Triple the fun, 1960
Mays hit three triples, including one that was described as a 440-footer over the head of Bobby Del Greco in the cavernous center field of Shibe Park, which now was named Connie Mack Stadium. Mays also had a pair of singles.
His best night, 1961
Mays homered three times and had a single in the opener of a twi-night doubleheader — back when such things were common. His first two bombs came off Dallas Green, his third was the game-winner in the top of the 10th inning off Frank Sullivan.
“Willie Mays showed 14,997 fans at Connie Mack Stadium why he is the highest paid and generally acknowledged as the best all-around player in the game [last] night,” observed the Inquirer’s Allen Lewis, a Hall of Famer himself.
Mays doubled and tripled in the second game of the doubleheader and threw Tony Taylor out at the plate with a rocket from center field. Mays also walked in Game 2 on a borderline pitch that led to frustrated fans throwing beer cans and other debris onto the field. Police made several arrests.
“I hit for the cycle,” Mays cracked afterward. “That’s the best series I’ve ever had in this town. … I think I’ll ask for a raise.”
Happy birthday, 1972
Mays had grown so beloved that the Phillies — led by former rival Ashburn — presented him with a cake to celebrate his 41st birthday on May 6, 1972. He was intentionally walked by manager Frank Lucchesi in his only plate appearance that day.
“This is a pleasant surprise,” said Mays, who was hitting .167 and would be traded to the Mets on May 11. “... The way I’ve been going, I wasn’t expecting anything.”

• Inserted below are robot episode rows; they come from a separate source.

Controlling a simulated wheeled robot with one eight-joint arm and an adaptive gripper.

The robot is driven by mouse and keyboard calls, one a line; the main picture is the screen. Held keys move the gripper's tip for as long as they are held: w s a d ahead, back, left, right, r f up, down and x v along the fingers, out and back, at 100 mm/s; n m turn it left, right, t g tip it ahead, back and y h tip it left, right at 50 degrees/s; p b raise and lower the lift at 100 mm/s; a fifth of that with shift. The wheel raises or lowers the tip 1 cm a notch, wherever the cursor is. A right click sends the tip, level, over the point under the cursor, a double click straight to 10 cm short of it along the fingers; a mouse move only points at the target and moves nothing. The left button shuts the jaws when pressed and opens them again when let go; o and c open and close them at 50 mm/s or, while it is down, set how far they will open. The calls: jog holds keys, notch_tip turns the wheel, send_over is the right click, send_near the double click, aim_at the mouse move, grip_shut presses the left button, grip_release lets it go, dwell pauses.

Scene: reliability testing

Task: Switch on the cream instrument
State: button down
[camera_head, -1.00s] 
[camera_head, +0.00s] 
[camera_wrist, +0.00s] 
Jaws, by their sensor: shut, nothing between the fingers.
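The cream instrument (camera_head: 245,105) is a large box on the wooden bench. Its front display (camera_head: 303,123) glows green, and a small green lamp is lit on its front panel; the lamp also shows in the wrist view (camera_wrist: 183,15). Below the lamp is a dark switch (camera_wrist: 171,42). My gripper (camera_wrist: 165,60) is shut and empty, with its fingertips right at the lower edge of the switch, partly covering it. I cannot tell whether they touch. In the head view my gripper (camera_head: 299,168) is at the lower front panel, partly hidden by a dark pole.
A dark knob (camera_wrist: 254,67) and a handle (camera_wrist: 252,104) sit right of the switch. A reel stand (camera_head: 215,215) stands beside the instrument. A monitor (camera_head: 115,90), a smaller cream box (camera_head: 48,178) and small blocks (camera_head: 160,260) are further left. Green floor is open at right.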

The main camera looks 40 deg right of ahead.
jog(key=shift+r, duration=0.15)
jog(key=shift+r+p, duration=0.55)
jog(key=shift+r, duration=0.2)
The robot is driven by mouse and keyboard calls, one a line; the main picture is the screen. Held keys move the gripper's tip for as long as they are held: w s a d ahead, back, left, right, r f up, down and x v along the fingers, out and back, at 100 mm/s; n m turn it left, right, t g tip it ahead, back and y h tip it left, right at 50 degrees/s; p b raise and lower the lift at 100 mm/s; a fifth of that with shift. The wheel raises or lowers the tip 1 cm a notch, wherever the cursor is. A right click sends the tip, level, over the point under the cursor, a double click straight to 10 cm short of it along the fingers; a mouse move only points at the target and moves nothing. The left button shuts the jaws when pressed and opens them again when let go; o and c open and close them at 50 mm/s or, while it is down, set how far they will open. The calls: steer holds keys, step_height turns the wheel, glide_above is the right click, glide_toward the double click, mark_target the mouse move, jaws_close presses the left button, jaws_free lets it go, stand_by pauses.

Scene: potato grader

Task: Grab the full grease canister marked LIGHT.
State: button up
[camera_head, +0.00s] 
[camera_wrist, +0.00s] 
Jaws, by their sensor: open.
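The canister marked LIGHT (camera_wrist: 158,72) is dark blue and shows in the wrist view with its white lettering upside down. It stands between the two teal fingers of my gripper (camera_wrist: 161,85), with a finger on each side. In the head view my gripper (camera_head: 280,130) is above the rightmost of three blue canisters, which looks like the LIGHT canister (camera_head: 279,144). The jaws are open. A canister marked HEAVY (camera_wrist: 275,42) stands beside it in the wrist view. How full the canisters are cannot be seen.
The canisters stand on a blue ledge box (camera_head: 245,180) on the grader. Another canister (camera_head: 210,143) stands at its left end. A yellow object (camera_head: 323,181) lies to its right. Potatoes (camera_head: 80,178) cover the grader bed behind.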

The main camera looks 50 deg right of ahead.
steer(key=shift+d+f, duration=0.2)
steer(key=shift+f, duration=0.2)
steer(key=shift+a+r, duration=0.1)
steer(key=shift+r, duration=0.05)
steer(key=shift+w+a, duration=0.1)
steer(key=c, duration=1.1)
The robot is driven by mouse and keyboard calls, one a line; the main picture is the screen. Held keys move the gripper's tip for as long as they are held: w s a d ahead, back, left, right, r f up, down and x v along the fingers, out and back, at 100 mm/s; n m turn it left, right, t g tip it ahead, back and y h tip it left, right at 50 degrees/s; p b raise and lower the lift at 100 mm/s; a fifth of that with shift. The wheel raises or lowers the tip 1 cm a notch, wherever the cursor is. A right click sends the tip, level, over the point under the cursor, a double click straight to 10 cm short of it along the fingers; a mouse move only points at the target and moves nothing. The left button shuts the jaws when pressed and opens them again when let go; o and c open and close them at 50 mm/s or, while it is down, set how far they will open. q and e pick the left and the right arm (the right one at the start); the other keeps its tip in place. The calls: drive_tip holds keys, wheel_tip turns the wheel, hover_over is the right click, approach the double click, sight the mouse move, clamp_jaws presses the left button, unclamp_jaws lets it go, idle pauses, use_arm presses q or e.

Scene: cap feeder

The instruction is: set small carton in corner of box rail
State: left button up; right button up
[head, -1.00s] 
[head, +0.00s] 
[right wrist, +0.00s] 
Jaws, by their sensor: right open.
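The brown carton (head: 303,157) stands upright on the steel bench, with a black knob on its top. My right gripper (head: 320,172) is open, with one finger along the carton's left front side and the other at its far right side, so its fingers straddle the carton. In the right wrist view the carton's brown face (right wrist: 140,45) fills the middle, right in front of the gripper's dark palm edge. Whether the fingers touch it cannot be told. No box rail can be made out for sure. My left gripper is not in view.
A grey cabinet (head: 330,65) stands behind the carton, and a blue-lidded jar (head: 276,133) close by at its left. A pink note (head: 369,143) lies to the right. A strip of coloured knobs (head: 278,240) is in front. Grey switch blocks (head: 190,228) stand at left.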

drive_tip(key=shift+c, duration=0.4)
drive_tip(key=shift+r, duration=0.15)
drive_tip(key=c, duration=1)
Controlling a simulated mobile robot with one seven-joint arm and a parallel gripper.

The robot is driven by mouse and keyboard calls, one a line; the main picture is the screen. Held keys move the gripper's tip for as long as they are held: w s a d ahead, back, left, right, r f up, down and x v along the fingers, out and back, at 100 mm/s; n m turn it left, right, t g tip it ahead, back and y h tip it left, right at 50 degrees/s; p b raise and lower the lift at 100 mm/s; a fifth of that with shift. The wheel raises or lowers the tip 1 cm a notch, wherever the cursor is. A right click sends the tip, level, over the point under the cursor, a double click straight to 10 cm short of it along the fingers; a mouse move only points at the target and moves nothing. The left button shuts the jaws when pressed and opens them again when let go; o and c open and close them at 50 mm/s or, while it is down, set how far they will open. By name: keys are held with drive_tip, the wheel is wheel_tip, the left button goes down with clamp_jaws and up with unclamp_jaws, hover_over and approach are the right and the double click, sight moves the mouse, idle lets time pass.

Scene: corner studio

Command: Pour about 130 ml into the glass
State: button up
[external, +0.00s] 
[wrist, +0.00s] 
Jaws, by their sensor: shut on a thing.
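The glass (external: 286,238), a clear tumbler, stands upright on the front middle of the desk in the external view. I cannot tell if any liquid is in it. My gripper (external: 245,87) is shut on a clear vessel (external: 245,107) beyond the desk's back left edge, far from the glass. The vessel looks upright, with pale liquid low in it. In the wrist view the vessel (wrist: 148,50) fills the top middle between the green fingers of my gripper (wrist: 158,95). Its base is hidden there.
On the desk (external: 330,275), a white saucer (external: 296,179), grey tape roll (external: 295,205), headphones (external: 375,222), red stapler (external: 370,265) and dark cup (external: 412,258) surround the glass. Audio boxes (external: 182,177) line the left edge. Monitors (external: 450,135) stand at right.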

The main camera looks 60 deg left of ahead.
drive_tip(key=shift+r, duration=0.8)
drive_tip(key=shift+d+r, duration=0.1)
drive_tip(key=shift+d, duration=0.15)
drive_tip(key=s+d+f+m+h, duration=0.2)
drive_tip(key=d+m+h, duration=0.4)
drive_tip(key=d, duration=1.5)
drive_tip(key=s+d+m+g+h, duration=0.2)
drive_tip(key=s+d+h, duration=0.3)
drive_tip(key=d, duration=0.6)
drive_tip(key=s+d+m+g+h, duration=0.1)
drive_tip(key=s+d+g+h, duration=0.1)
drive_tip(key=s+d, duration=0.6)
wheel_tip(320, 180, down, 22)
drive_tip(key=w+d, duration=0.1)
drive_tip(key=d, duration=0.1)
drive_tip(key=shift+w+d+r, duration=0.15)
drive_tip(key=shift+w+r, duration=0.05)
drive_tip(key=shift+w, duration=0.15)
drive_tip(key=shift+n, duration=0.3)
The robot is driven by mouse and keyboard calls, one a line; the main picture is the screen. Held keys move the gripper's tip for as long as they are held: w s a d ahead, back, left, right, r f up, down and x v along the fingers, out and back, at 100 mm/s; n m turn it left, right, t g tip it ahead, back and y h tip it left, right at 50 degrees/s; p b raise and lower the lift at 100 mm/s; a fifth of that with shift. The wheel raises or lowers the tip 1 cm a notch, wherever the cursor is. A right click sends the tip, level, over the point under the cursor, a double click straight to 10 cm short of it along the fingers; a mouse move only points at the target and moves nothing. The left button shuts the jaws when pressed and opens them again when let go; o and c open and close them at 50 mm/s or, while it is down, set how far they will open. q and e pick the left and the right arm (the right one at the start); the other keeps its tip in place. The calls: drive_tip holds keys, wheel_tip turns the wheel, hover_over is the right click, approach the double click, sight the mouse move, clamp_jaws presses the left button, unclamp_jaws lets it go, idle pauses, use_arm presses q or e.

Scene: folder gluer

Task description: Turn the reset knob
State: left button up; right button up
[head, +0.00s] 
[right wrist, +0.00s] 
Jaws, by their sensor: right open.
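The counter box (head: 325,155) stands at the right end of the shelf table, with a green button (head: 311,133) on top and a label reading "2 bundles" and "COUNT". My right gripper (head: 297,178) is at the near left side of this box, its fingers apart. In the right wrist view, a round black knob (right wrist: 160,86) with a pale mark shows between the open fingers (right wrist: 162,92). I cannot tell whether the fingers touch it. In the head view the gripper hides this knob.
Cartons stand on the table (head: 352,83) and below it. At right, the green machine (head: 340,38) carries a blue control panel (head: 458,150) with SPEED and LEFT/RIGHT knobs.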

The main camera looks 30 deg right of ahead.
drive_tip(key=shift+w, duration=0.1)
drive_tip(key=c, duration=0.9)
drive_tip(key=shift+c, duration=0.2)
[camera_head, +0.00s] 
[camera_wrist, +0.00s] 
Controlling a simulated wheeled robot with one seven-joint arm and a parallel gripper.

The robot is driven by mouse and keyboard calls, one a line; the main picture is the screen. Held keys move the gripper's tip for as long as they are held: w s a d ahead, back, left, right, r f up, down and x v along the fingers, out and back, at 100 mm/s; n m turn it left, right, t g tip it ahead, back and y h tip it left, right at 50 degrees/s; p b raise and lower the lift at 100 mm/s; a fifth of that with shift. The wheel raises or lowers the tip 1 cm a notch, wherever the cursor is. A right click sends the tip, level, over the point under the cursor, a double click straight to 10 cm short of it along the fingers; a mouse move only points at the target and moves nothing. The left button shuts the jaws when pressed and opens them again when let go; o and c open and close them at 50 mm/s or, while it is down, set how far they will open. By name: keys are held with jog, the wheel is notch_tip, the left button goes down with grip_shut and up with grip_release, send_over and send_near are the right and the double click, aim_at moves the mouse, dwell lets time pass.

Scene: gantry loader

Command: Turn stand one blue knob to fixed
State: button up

A couple of weeks later on May 21, he slammed his final home run in Philadelphia: a two-run shot in the eighth inning that gave the Mets the 4-3 win. He hit it off Steve Carlton, who had probably the greatest pitching season in Phillies history that year.
Mays’ final game here, 1973
Mays went 0-for-4 with a couple of strikeouts by Ken Brett in a loss to the Phillies on June 18, 1973. It was his 178th and final game against the Phillies, and exactly 51 years before the day he died. Rookie third baseman Mike Schmidt batted sixth that day. Schmidt, then 23, did not have any defensive plays on Mays, but second-year left fielder Greg Luzinski recorded Mays’ final out.
Mays had been a .297 hitter against the Phils but was just 6-for-36 in the 13 games he played at Veterans Stadium in his final two seasons. In all, he hit .290 with 20 home runs in Philadelphia.
One last curtain call, 1979
It was the 15th anniversary of the torturous 1964 season when the Phillies captured hearts with a blistering start and broke them with a disastrous September.
An old-timers game was held in August 1979 pitting members of the ‘64 Phillies against a group of contemporaries. Willie Mays, then 48, made the play of the game when he made an over-the-shoulder catch of a ball hit to center field by Johnny Briggs.
“Maybe he couldn’t have thrown a runner out at home,” The Inquirer’s Al Morganti wrote in a loose reference to the famous play in the 1954 World Series, “but Willie Mays can still play the game.”